The situation in Jerusalem was dire, since the infants are so thirsty that their tongues stick to the roof of their mouths. The children had to beg for food. But even then, there was no one to give them food. This verse starts with the Hebrew consonant letter Daleth in this acrostic poem.

Yahweh God (Isa 51:15-51:16)

“I am Yahweh!

Your God!

I stir up the sea

So that its waves roar!

Yahweh of hosts is my name.

I have put my words

Into your mouth.

I have hidden you

In the shadow of my hand.

I have stretched out the heavens.

I have laid the foundations of the earth.

I say to Zion.

‘You are my people.’”

Once again, Second Isaiah makes clear that Yahweh is speaking in the first person singular. He is their God. He makes the waves of the sea roar. Yahweh of hosts is his name. He puts words in their mouths. He has hidden them in the shadow of his hands. In his usual manner of speaking, he has stretched out the heavens and laid the foundations of the earth. Clearly he says to Zion that they are his people in a covenant way.

Impotence of idols (Ps 135:15-135:18)

“The idols of the nations are silver and gold.

They are the work of human hands.

They have mouths,

But they do not speak.

They have eyes,

But they do not see.

They have ears,

But they do not hear.

There is no breath in their mouths.

Those who made them

Shall become like them.

All who trust in them,

Shall become like them.”

Many countries have idols of silver and gold. Obviously, these are the works of human hands. Very famously, the psalmist says that they have mouths but do not speak. They have eyes but do not see. They have ears but do not hear. They have no breath in their mouths. Thus they are impotent idols. The makers and followers of these idols are like them, without any power also.

Yahweh has done great things (Ps 126:1-126:3)

A song of ascents

“When Yahweh restored the fortunes of Zion,

We were like those who dream.

Then our mouth was filled with laughter.

Our tongue was filled with shouts of joy.

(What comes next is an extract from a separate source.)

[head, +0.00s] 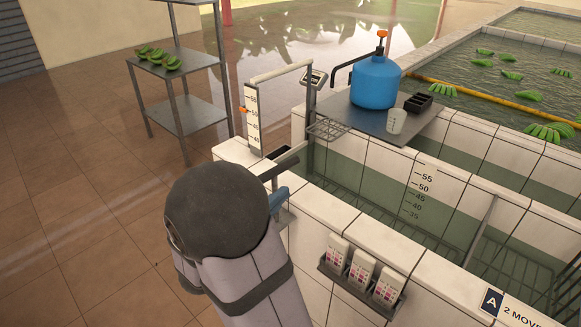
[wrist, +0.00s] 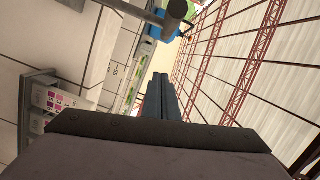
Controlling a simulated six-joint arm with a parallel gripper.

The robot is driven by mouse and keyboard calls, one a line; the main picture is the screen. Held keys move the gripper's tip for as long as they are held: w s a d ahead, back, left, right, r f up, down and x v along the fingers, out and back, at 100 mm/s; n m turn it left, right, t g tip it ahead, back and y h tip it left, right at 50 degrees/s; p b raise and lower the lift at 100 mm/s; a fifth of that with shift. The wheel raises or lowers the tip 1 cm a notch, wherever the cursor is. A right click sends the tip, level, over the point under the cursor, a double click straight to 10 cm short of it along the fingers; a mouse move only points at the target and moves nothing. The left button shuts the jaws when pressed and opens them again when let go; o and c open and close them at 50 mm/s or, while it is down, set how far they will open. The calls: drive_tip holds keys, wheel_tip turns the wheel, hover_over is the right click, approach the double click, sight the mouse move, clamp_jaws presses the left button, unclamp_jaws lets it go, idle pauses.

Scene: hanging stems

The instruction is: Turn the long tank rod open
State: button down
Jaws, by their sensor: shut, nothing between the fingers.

Then it was said among the nations.

‘Yahweh has done great things for them.’

Yahweh has done great things for us.

We rejoiced.”

Psalm 126 is another of these short pilgrimage songs or psalms of ascent. Once again, it is a short prayer for deliverance at the time of the return from captivity. When the Israelites under Ezra were restored to Jerusalem and Mount Zion, it was like a dream come true. Their mouths and tongues were filled with laughter and joy. Then the various countries said that Yahweh had done great things for them. The Israelites realized that Yahweh had done great things for them so that they rejoiced.

The futility of other gods (Ps 115:4-115:8)

“Their idols are silver and gold.

They are the work of human hands.

They have mouths,

But do not speak.

They have eyes,

But do not see.

They have ears,

But do not hear.

They have noses,

But do not smell.

They have hands,

But do not feel.

They have feet,

But do not walk.

They make no sound in their throat.

Those who make them are like them.

So are all who trust in them.”

The contrast of Yahweh with these gold and silver idols is stark. These idol gods are the works of human hands. They have mouths, eyes, ears, noses, hands, and feet. However, they cannot speak, hear, see, smell, feel, or walk. Thus these impotent idols could not utter any sound. The idols were like those who had made them. They were trusting in themselves. The implication here was that Yahweh, whose name was in the Temple, had the anthropomorphic ability to speak, hear, see, smell, feel, and walk among his people. Many of the Israelite prayers assume this ability as they often pray that Yahweh might speak, hear, and see them.